To demonstrate how computers can’t keep track of accurate time on their own, I rigged up 2 machines and synchronised their clocks to the same time server. Once initially synchronised I simply left them to run for 8 hours to see how much their view of time has drifted away from what the time server suggests is correct. This test was completed without
ntpd creating a drift file (more on that later)
One thing note here is that the Pis clock is running faster than the reference clock, whereas the laptop is actually running slower.
This clearly shows that over just 8 hours, there’s a significant discrepancy between the two machine’s local clocks vs what the time actually is. Obviously the longer they remain un-synchronised, the larger the drift becomes.
How do I deal with time drift?
On Linux, running
ntpd has the advantage of having some sophisticated features and algorithms behind it designed to keep your local clock as accurate as possible.
ntpd has been running for a while (and has been able to successfully synchronise time with an external source) it’s able to estimate the inherent drift of your local clock and compensate for it accordingly.
The drift itself is called “frequency error”. Calculating it is a process that continuously happens in the background, which ultimately results in the generation of a “drift file”. This file is used to compensate for drift when
ntpd starts up next so it doesn’t have to go through the initial learning process again.
Once it had determined the frequency error for my two test machines, I ran the same test we did earlier to see how well
ntpd coped with clock drift.As you can see from the above graph (kept at the same scale), we’ve easily managed to keep drift on both machines to within 0.1s of our reference clock. You’ll notice however that both clocks are now running faster than our reference…
Environmental conditions affect your computers ability to track time, as does system load and even power fluctuations from your utility provider. This means that if you were to monitor the frequency error reported by
ntpd, you’d see that it can fluctuate quite a bit; You’ll likely never be able to get a stable frequency error so will likely never get 100% perfect time-keeping without help, but its a damn good start and a large improvement over having no clock discipline at all!
So, where do I start?
Most default installs for
ntpd come pre-configured with servers from the NTP Pool Project so as long as you’re running
ntpd then you should be OK.
You can check the current status of
ntpd by querying the local machine for its list of peers by using
# ntpq -pn remote refid st t when poll reach delay offset jitter ============================================================================== *188.8.131.52 .GPS. 1 u 32 64 377 8.406 -0.147 0.073 -184.108.40.206 220.127.116.11 3 u 38 1024 377 5.835 2.372 15.680 +18.104.22.168 249.224.99.213 2 u 1052 1024 377 6.587 0.666 0.139 +22.214.171.124 126.96.36.199 4 u 442 1024 377 22.322 -0.635 0.270
This output shows some useful information so lets work through it (Taken from http://nlug.ml1.co.uk/2012/01/ntpq-p-output/831 where more detailed descriptions of this output can be found)

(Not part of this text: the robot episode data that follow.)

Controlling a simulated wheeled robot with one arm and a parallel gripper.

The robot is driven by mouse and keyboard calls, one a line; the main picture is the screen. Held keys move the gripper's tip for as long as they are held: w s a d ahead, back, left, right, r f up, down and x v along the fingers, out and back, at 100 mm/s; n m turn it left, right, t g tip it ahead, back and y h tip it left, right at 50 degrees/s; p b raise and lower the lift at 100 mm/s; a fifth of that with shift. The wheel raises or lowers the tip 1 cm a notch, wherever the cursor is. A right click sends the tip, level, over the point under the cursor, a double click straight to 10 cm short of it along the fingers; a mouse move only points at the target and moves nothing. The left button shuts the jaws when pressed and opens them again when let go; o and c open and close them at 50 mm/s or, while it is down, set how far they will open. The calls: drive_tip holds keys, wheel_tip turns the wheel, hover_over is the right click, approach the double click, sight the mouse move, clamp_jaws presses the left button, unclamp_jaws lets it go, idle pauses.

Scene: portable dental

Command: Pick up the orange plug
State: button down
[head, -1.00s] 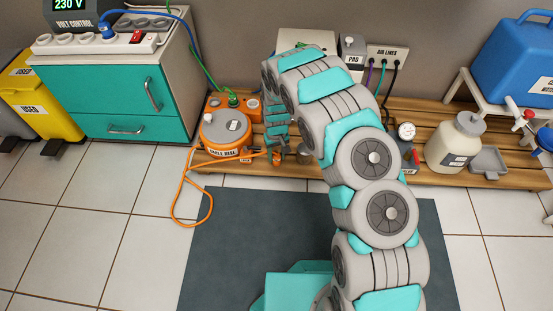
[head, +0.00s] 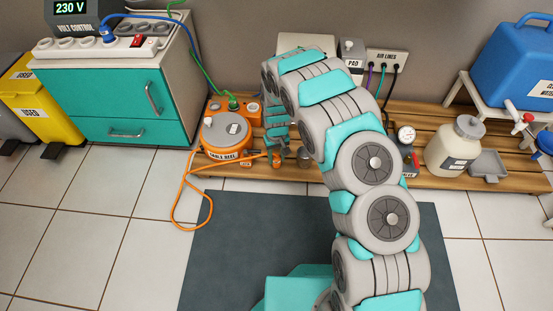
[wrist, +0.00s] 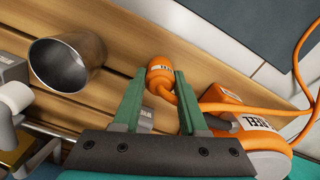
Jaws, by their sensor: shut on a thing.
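The orange plug (wrist: 160,74) is between the tips of my gripper's green fingers in the wrist view, with its orange cable running back past the right finger. My gripper (wrist: 157,82) is shut on it. In the head view the plug (head: 277,160) is a small orange shape below my gripper (head: 277,148), over the wooden pallet, beside the orange cable reel (head: 222,140). The reel also shows at the lower right of the wrist view (wrist: 262,140). I cannot tell whether the plug touches the slats.
A metal cup (wrist: 68,64) stands close left of my fingers in the wrist view. The wooden pallet (head: 345,180) also holds a gauge (head: 406,134) and a cream jar (head: 455,145). A loop of orange cable (head: 180,205) lies on the tiles. A dark mat (head: 235,250) lies in front.

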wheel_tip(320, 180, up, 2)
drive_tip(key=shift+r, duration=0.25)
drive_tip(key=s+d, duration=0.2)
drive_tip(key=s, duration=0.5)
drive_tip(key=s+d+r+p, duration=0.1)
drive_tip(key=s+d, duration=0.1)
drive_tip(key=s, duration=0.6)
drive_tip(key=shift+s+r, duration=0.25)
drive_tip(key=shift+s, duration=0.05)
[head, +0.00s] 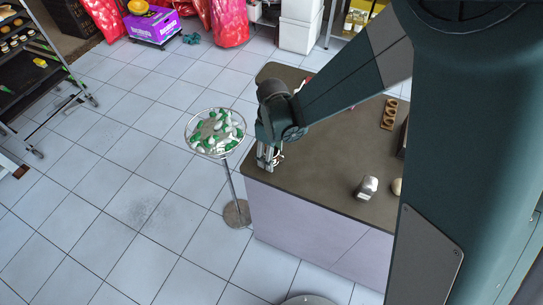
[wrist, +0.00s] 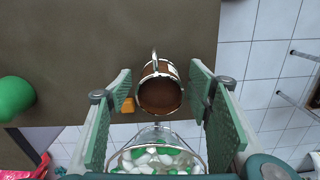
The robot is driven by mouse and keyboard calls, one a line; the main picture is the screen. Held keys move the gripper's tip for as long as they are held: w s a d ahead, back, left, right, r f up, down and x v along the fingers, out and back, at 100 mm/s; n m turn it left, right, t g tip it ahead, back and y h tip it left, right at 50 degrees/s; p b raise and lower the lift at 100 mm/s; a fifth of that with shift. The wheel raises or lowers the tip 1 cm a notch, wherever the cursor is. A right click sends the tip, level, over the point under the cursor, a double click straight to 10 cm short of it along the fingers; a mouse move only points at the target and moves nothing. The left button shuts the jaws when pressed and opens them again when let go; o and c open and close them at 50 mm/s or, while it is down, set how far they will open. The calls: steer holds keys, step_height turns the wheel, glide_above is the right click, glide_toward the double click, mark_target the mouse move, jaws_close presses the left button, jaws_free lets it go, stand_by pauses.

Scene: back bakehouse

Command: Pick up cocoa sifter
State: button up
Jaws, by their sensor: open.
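The cocoa sifter (wrist: 160,97) looks like a metal-rimmed cup with brown inside and a looped handle on its far side. In the wrist view it sits near the edge of the dark counter, between the fingers of my gripper (wrist: 160,88). The fingers are spread, with a gap visible on each side of it. In the head view my gripper (head: 268,158) points down at the counter's left front corner. There the sifter is mostly hidden by my gripper, so I cannot make it out clearly.
The dark counter top (head: 320,190) also holds a metal container (head: 367,187) and a brown holed tray (head: 389,113). A wire basket stand (head: 214,152) with green and white items stands close to the counter.

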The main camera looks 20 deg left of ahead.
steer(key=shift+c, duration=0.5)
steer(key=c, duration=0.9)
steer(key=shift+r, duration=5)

- remote – The remote peer or server being synced to
- refid – Where or what the remote peer or server is itself synchronised to
- st – The remote peer or server Stratum (from our point of view)
- t – Type (u: unicast or manycast, b: broadcast or multicast, l: local reference clock, s: symmetric peer, A: manycast server, B: broadcast server, M: multicast server)

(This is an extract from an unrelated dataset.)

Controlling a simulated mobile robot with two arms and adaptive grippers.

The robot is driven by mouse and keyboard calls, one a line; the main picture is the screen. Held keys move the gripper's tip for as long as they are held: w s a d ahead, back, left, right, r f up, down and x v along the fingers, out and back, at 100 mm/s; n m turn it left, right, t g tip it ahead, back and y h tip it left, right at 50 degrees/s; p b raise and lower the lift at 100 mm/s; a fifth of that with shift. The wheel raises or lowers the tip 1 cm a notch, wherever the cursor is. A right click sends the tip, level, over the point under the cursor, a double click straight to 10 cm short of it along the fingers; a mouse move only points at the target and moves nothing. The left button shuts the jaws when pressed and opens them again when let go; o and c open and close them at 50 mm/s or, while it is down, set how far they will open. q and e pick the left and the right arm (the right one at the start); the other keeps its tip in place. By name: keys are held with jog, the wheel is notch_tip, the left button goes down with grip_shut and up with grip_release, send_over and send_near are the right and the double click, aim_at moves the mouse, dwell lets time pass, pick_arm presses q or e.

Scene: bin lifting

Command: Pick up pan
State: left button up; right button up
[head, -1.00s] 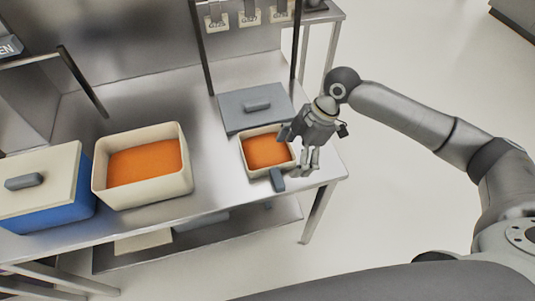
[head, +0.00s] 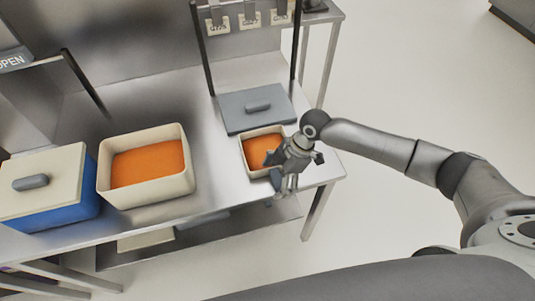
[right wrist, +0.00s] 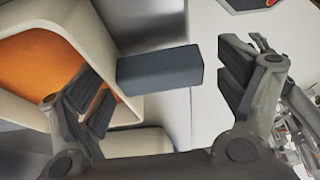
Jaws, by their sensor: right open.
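The pan is a small square cream container with orange contents and a dark blue-grey handle. In the head view the pan (head: 245,153) stands near the right front of the steel table, its handle pointing toward the front edge. In the right wrist view the pan (right wrist: 75,20) fills the left side and its handle (right wrist: 160,70) lies between my open fingers. My right gripper (right wrist: 165,95) is open around the handle, apart from it on the right side. In the head view the right gripper (head: 280,178) covers part of the pan and handle. My left gripper is not in view.
A grey lid (head: 258,108) with a handle lies behind the pan. A larger cream bin (head: 150,195) with orange contents stands to the left. A blue bin with a cream lid (head: 60,180) is at the far left. Rack posts stand behind the pan.

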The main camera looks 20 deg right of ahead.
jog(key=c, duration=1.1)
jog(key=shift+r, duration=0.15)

- when – When last polled (seconds ago, “h” hours ago, or “d” days ago)
- poll – Polling frequency
- reach – An 8-bit left-shift shift register value recording polls (bit set = successful, bit reset = fail) displayed in octal
- delay – Round trip communication delay to the remote peer or server (milliseconds)
- offset – Mean offset (phase) in the times reported between this local host and the remote peer or server (milliseconds)
- jitter – Mean deviation (jitter) in the time reported for that remote peer or server (miliseconds)
What does all that ACTUALLY mean?
Looking at what we have above – we’re using
188.8.131.52 as our primary time source (signified by the *). That server is getting its time direct from a GPS clock and so is a stratum 1 server. Its reported time differs from what we think the current time is by only 0.147ms (we’re running faster than it).
The stratum 2 and 4 servers are also pretty close with their offset so are potential candidates to synchronise time with if the current stratum 1 server goes offline.
ntpd will automatically choose which server to synchronise from and will also weed out ones that are seemingly reporting bad time by comparing it with the other servers loaded. If you’re using a configuration which makes use of the NTP pool then the servers that appear will likely be different each time you start
A big thanks goes to the volunteers at the NTP Pool Project for making it possible without running your own infrastructure!
This article should hopefully have given you a bit more insight as to why time servers are needed. In the future I plan to explore setting up a local NTP server to use with a view of getting our own GPS timing device hooked up and working.